Fix a method m. Let AI be the set of all possible AliasInfos for the method
m. Let each statement in the method be represented as a function s: AI ->
AI. Let X be the set of textual program points. Then a function f: X -> AI
is one "state". Our analysis tries to reach a solution by going through a
sequence of these states, starting from the empty state. Say that for such
states, f1 <= f2 iff for every x in X, f1(x) <= f2(x).

Lemma 1. For any AliasInfos a1, a2, and statement s, if a1 <= a2, then s(a1)
<= s(a2). This can be seen by considering all the possible statements, but
it should be obvious because we only do copys and unions.

This is enough to garantee convergence since our state space is finite:

Let prec(s) be the point just before statement s, and succ(s) the one after.
Each step of our analysis sets f(succ(s)) to be s(f(prec(s))), for some
statement s. For cases of multiple descendents, f(prec(s)) should be just
the union over all q(f(prec(q))), for q any statement just before s.

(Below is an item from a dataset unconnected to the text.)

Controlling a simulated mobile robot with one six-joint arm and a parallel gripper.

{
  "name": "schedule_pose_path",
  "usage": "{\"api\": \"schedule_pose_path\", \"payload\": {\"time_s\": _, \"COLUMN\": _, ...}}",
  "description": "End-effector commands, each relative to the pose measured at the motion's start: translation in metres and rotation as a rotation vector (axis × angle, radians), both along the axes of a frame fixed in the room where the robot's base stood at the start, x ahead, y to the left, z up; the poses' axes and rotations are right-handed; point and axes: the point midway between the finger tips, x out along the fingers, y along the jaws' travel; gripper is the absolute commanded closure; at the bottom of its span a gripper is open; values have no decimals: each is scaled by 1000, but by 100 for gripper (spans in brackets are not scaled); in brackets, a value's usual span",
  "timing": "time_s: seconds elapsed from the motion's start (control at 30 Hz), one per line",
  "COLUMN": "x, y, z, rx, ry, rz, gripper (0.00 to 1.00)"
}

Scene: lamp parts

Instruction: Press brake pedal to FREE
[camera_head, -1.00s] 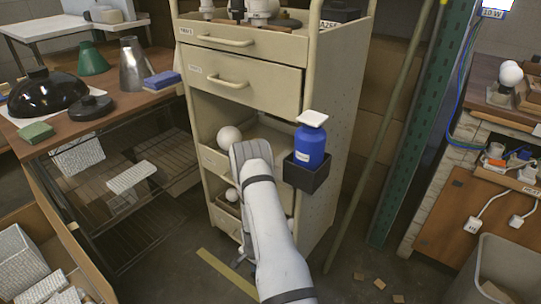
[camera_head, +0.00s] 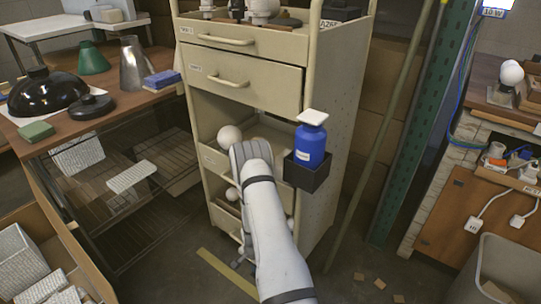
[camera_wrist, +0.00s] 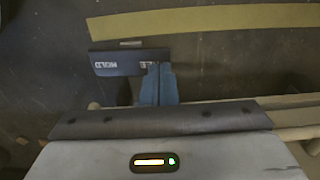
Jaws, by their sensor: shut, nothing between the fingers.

Lemma 2. If f0, f1, ..., fn is a sequence of our analysis, then f0 <= f1 <=
... <= fn. The proof is by induction:

Case 0: nothing to check. Case n: Let f0, f1, ..., fn-1, fn be our sequence.
Suppose our analysis takes fn-1 to fn by setting fn(succ(s)) to
s(fn-1(prec(s))) (for multiple predecessors it's similar but messier). If
fn-1(succ(s)) was never "set" at some step, then it is the empty AliasInfos,
and fn-1(succ(s)) <= fn(succ(s)). If it was set, then fn-1(succ(s)) =
s(fj(prec(s))) for some 0 <= j < n-1. By the induction hypothesis,
fj(prec(s)) <= fn-1(prec(s)), so by Lemma 1, fn-1(succ(s)) = s(fj(prec(s)))
<= s(fn-1(prec(s))) = fn(succ(s)). This proves Lemma 2.

Since AI is a finite set, and the sequence is non-decreasing, it must be
constant at some point. We detect this and terminate.